I saw again books I annotated for my MA, during coursework for the PhD, for my dissertation—scarce volumes that have survived previous and stupid book purges, that testify to a different time and place. I found books I had forgotten about and finally put Yasmina Reza’s Art where it belongs (whereas for several months I thought I had lost it but it had just fallen behind its much thicker neighbors). It felt strange to finally break apart the neat little collection of Brazilian books I had left on our sideboard since the summer or to take all the little livres de poche I brought from France and had been stored quite snuggly in the aforementioned bar cart along with late-2023 purchases.
They have now found their place among previously and since-then purchased titles in English, a mish-mash that represents well the past decade. Books bought and gifted, recommendations, discoveries, must-reads, recent launches and all-time classics.
As I sit on the couch with my current read, coffee table jazz playing, I look around and it feels like home in more ways than one. And if going to a bookshop and losing myself in its aisles and on its shelves is one of my favorite free-time activities that involves going outside, doing so at home, in my pajamas with a cup of tea is also very much up there.
And now that the books have been organized and shelved, I can say 2024 has officially begun.
And I know which shelf to reach for so I can find that book (not Rancière’s!) and go back to that draft in progress that won’t write itself (thank goodness).

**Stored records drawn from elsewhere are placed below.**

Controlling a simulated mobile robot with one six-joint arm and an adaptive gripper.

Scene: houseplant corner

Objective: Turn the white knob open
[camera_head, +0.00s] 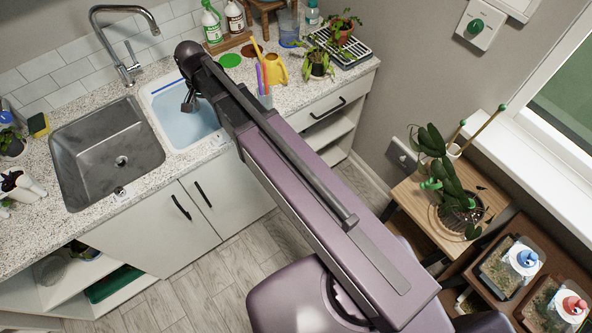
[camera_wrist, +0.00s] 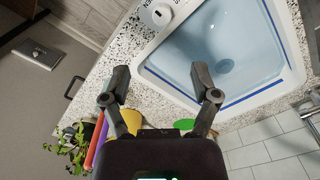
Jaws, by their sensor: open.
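A white knob (camera_wrist: 160,15) shows at the top of the wrist view, on a white plate with partly cut-off dark lettering. The plate is at the corner of a white-rimmed blue basin (camera_wrist: 225,55). One finger is over the speckled counter and the other over the basin. The knob lies beyond the fingertips, apart from them. My gripper (camera_head: 188,103) also shows over the basin in the head view.
A steel sink (camera_head: 85,150) and tall faucet (camera_head: 128,45) are left of the basin. A tiled wall (camera_head: 75,62) is behind. The basin's middle looks clear.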

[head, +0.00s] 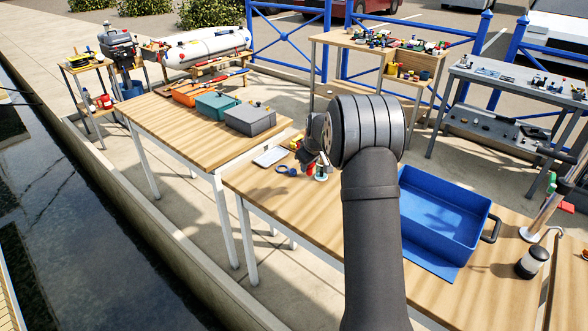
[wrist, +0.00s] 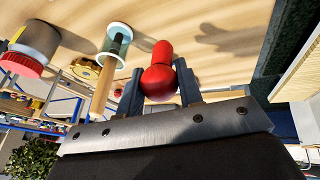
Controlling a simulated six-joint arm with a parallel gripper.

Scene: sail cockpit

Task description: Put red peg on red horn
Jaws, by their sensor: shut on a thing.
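My gripper (wrist: 160,85) is shut on a red peg (wrist: 160,70), which has a rounded ball end between the fingers and a narrower shaft pointing away. The peg appears held above the wood in the wrist view. I cannot clearly make out a red horn; a grey cylinder with a ridged red cap (wrist: 22,65) lies in the left of the wrist view.
A pale spool-like piece with a wooden shaft (wrist: 112,55) is close beside the left finger.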

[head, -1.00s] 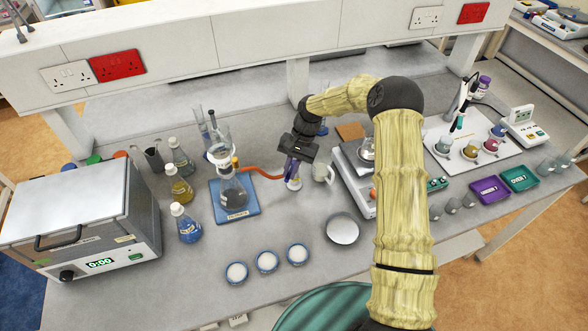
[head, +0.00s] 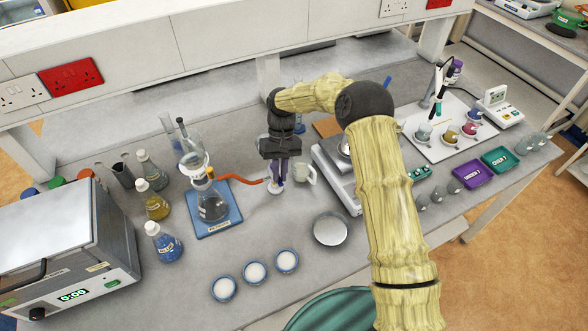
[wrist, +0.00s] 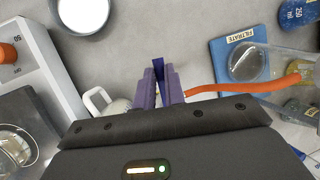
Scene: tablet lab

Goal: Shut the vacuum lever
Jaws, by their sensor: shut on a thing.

Back in the spring semester of 2020, I rediscovered Tetris and spending time making colorful rows blink then disappear was a way for me to let out some of the frustration I felt towards not being able to solve my dissertation quite the same way. Also, I’m fascinated by its history and fully recommend “The Story of Tetris” on youtube rather than the Apple+ movie.
Any reflections on bookshelves is a good one for me :)
I've established my winter 2024 piles to be read and to take to the mountains. Such a joy!